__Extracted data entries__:
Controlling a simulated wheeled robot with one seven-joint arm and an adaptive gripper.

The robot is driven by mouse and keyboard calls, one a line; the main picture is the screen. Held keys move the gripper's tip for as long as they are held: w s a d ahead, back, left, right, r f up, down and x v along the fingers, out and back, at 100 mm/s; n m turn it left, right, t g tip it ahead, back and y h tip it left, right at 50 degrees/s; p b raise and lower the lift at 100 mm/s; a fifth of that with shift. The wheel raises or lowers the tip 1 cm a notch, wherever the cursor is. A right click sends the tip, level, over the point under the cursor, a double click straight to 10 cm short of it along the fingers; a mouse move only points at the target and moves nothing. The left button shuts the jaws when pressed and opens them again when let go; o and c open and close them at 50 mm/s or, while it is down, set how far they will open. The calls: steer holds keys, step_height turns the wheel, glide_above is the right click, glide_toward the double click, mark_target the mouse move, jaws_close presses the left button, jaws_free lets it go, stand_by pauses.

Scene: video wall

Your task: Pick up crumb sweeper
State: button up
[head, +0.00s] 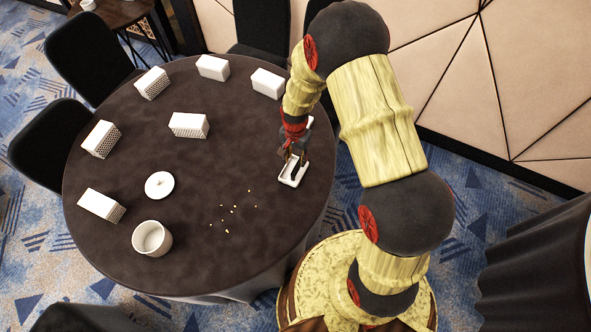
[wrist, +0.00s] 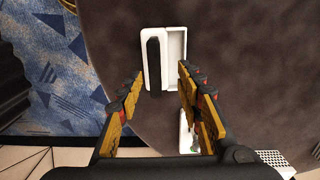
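The crumb sweeper appears to be the white piece with a dark bar (head: 290,182) at the right side of the round table (head: 185,205). In the wrist view it (wrist: 174,62) lies on the dark cloth just beyond my fingertips, with the dark bar along its left half. My gripper (head: 294,158) is over its far end in the head view and hides part of it. In the wrist view my gripper (wrist: 160,76) is open, its two fingers apart with nothing between them. Whether the fingers touch the sweeper cannot be told.
Several white blocks, one of them a perforated block (head: 152,83), stand on the table's far and left parts. A white bowl (head: 152,238), a white disc (head: 159,185) and scattered crumbs (head: 232,210) lie nearer. Dark chairs (head: 88,58) and a panelled wall (head: 450,70) border the table.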

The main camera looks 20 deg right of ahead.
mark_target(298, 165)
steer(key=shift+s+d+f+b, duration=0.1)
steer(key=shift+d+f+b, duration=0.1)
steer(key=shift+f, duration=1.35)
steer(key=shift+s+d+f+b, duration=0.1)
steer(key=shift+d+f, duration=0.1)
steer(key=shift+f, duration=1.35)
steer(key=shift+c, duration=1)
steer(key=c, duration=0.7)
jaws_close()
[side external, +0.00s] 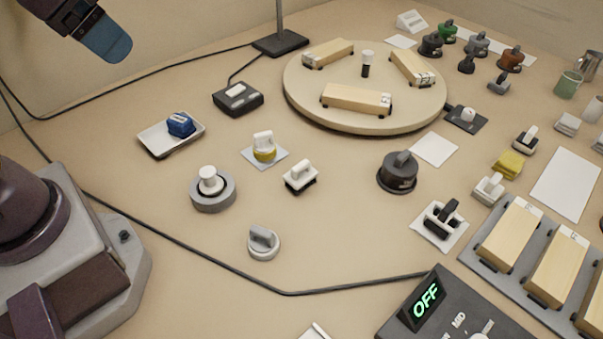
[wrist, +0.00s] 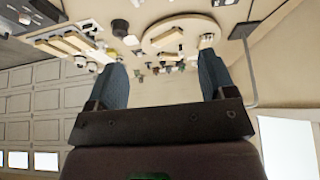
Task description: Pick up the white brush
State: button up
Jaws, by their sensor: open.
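A white brush (side external: 300,175) with a white handle and dark bristles lies on the bench left of the middle in the side external view. A similar white-handled piece with a yellow base (side external: 264,147) sits on a pale card just behind it. My gripper shows at the top left of the side external view (side external: 108,42), high above the bench and well away from the brush. In the wrist view its two blue fingers (wrist: 162,62) are spread wide with nothing between them. I cannot pick out the white brush for certain in the wrist view.
A grey ring with a white knob (side external: 212,190), a grey knob (side external: 263,242) and a dark round-based piece (side external: 398,172) stand around the brush. A round turntable (side external: 365,128) with wooden blocks is behind. A black cable (side external: 210,257) crosses the front. Bare bench surrounds the brush.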

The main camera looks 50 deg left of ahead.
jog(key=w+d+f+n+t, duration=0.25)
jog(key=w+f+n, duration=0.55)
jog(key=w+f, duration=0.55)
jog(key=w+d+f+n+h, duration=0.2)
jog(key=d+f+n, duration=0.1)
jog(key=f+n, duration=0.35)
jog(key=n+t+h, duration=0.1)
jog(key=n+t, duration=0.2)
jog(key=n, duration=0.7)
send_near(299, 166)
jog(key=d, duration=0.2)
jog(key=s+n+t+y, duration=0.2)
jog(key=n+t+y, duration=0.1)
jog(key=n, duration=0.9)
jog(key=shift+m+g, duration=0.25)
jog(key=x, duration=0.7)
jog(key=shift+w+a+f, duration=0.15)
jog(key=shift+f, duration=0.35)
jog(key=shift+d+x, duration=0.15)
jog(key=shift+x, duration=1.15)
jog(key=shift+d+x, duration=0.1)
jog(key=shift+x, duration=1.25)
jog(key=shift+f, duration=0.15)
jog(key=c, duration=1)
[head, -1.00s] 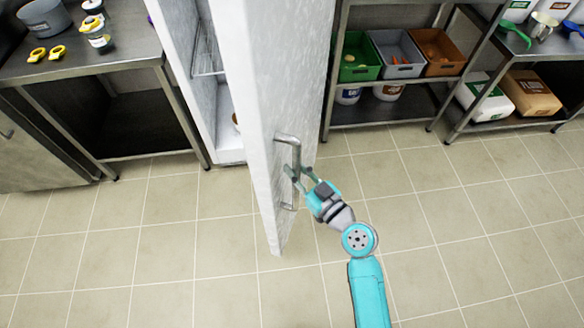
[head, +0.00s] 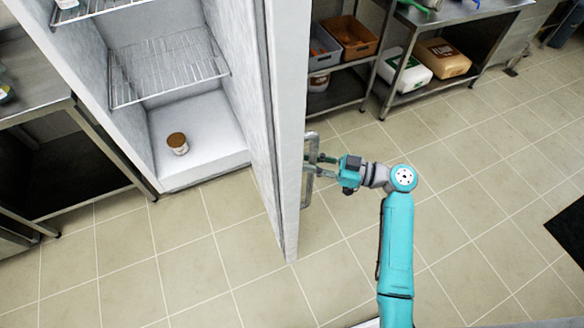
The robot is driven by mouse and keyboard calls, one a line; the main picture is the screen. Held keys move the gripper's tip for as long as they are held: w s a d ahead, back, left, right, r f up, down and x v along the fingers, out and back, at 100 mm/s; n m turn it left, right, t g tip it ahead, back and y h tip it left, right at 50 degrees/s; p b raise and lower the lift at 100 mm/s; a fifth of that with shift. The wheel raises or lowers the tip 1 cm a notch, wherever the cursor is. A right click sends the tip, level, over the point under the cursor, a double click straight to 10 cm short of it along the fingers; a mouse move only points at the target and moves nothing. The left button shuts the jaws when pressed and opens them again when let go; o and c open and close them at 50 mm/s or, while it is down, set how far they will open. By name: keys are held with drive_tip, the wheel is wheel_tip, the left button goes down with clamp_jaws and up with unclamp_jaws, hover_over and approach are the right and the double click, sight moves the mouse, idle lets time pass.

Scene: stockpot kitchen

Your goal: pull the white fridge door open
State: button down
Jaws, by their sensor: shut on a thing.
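The white fridge door (head: 287,120) stands well open and is seen nearly edge-on in the head view. Its metal bar handle (head: 309,172) is on the door's right face. My gripper (head: 317,160) is shut on the handle, reaching it from the right. The white fridge (head: 205,166) is open to the left of the door. Its inside shows wire shelves (head: 168,68) and a small jar with a brown lid (head: 178,143) on the bottom.
A steel table (head: 40,130) stands left of the fridge. Shelving with an orange bin (head: 350,36) and a rack with a white package (head: 404,72) stand behind the door to the right. The tiled floor (head: 230,270) in front is clear. A dark mat (head: 570,230) lies at the far right.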

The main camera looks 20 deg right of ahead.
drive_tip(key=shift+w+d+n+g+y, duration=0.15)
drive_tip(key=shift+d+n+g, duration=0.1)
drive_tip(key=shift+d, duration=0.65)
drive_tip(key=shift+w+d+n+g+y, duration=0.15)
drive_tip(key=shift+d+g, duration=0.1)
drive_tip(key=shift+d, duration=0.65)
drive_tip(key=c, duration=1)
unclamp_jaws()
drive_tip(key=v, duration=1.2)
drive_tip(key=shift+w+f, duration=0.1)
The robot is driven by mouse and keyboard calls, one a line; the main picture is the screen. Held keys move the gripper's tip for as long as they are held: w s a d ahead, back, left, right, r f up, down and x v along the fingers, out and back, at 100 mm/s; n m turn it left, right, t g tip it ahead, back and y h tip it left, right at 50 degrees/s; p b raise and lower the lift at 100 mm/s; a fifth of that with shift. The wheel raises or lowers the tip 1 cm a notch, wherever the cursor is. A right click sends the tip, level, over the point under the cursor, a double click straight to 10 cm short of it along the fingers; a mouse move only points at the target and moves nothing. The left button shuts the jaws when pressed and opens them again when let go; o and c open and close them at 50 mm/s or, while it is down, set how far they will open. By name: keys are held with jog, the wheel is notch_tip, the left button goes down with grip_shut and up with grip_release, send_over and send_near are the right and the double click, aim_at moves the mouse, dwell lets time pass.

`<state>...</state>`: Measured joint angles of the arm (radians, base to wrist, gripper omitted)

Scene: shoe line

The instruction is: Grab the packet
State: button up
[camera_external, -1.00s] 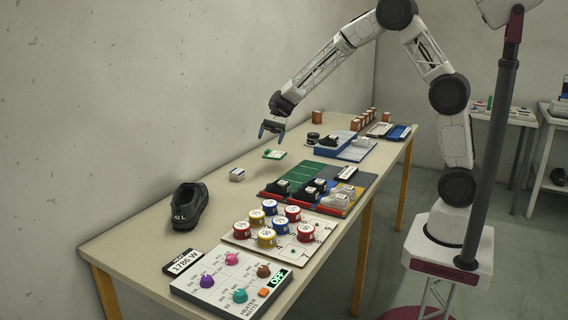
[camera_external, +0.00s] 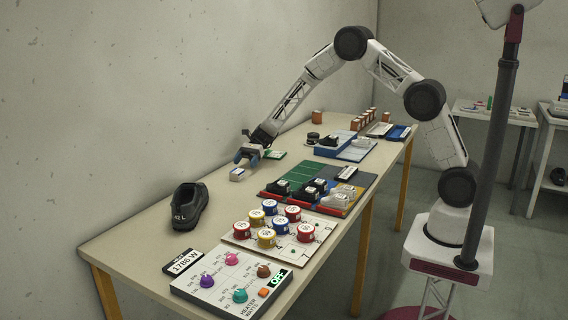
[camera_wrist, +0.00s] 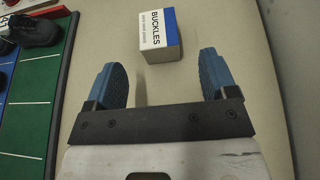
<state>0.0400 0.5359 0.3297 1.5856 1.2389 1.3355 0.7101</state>
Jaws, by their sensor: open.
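The packet is a small white and blue box (camera_wrist: 160,36) marked "BUCKLES", lying on the table in the wrist view. In the external view the packet (camera_external: 238,175) sits near the table's wall-side edge. My gripper (camera_wrist: 165,78) is open, with its two blue fingers spread. In the wrist view the packet lies just beyond the fingertips, roughly midway between them, and nothing is held. In the external view my gripper (camera_external: 248,155) is low over the table, right by the packet.
A green board (camera_wrist: 31,90) with dark shoes lies left of the packet in the wrist view. A black shoe (camera_external: 190,206) and a board of colored tins (camera_external: 300,252) stand nearer the camera. Bare table surrounds the packet.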

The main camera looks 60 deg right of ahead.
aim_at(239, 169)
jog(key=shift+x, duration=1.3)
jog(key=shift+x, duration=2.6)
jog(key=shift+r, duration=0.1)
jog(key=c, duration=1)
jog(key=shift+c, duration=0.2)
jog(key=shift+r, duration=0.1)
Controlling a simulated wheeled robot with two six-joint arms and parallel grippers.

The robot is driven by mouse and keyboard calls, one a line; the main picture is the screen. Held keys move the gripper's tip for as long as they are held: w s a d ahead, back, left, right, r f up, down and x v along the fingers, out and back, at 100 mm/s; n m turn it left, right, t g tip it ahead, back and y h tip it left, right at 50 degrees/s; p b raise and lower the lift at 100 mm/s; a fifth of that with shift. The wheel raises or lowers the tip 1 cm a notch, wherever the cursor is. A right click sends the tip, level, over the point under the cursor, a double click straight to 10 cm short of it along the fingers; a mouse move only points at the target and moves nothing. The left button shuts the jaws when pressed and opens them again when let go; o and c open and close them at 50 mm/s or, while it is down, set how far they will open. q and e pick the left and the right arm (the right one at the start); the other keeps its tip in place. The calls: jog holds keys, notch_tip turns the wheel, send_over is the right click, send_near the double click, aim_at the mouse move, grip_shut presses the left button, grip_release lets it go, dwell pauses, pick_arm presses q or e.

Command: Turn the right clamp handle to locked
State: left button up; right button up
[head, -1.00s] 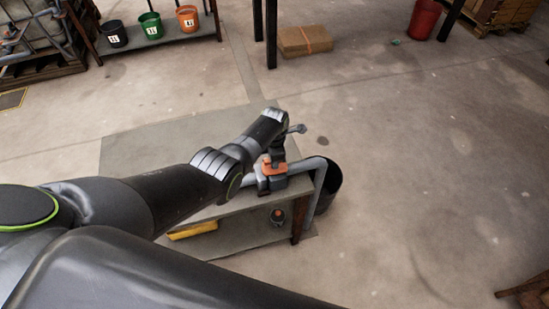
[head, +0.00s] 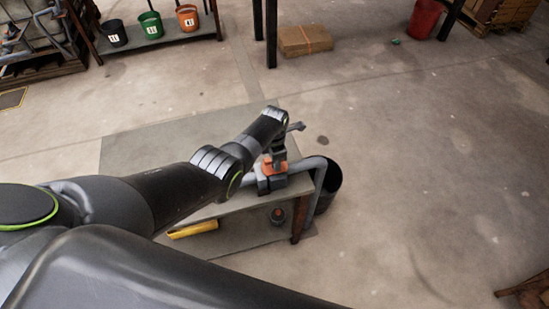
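An orange part (head: 273,169), which looks like a clamp handle, sits on a dark block around a grey pipe (head: 318,163) at the right end of a low bench (head: 225,207). My left arm comes in from the left and reaches over the bench. Its wrist bends down so that my left gripper (head: 274,160) is right at the orange part. The fingers are too small and dark to tell whether they are open or shut, or whether they touch it. The arm hides most of the pipe to the left. My right gripper is not in view.
The pipe bends down beside a dark bin (head: 331,192) on the floor. A yellow object (head: 193,229) lies on the bench's lower shelf. Black (head: 114,38), green (head: 151,28) and orange (head: 187,21) buckets stand at the back left.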

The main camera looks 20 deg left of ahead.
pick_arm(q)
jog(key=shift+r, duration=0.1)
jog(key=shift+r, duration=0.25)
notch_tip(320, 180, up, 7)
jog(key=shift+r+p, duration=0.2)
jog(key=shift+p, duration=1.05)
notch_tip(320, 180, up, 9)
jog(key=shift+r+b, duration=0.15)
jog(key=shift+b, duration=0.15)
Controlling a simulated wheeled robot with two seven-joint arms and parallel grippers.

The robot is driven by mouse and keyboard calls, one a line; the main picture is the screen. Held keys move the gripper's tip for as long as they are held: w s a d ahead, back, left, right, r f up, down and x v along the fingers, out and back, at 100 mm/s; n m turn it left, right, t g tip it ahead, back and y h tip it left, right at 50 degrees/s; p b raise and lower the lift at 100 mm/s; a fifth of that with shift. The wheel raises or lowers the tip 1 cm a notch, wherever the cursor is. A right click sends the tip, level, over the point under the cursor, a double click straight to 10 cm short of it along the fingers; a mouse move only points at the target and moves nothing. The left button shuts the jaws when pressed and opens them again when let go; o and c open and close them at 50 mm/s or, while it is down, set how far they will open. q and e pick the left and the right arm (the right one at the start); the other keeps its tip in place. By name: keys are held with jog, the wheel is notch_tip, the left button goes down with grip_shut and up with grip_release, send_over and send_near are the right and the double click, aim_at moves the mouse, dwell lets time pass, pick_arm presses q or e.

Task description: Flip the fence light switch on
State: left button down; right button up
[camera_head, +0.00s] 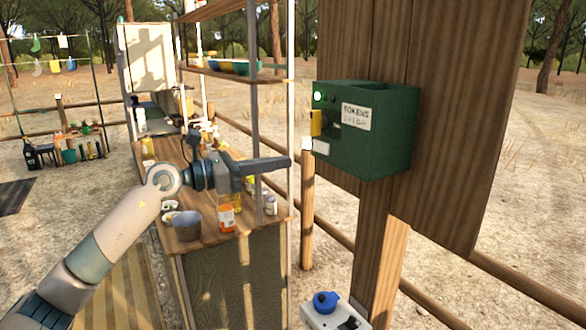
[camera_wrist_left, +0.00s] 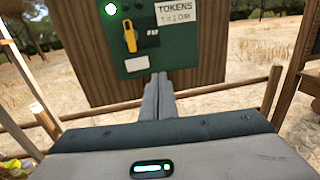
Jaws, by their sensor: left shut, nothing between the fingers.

__WHAT NEEDS TO BE DONE__: Among the records above, extract exactly the lines from the line with "idle lets time pass." to the line with "State: button down", both lines included, and leave out the rest.

__RESULT OF THE EXERCISE__:
The robot is driven by mouse and keyboard calls, one a line; the main picture is the screen. Held keys move the gripper's tip for as long as they are held: w s a d ahead, back, left, right, r f up, down and x v along the fingers, out and back, at 100 mm/s; n m turn it left, right, t g tip it ahead, back and y h tip it left, right at 50 degrees/s; p b raise and lower the lift at 100 mm/s; a fifth of that with shift. The wheel raises or lowers the tip 1 cm a notch, wherever the cursor is. A right click sends the tip, level, over the point under the cursor, a double click straight to 10 cm short of it along the fingers; a mouse move only points at the target and moves nothing. The left button shuts the jaws when pressed and opens them again when let go; o and c open and close them at 50 mm/s or, while it is down, set how far they will open. By name: keys are held with drive_tip, the wheel is wheel_tip, the left button goes down with clamp_jaws and up with unclamp_jaws, hover_over and approach are the right and the double click, sight moves the mouse, idle lets time pass.

Scene: stockpot kitchen

Your goal: pull the white fridge door open
State: button down

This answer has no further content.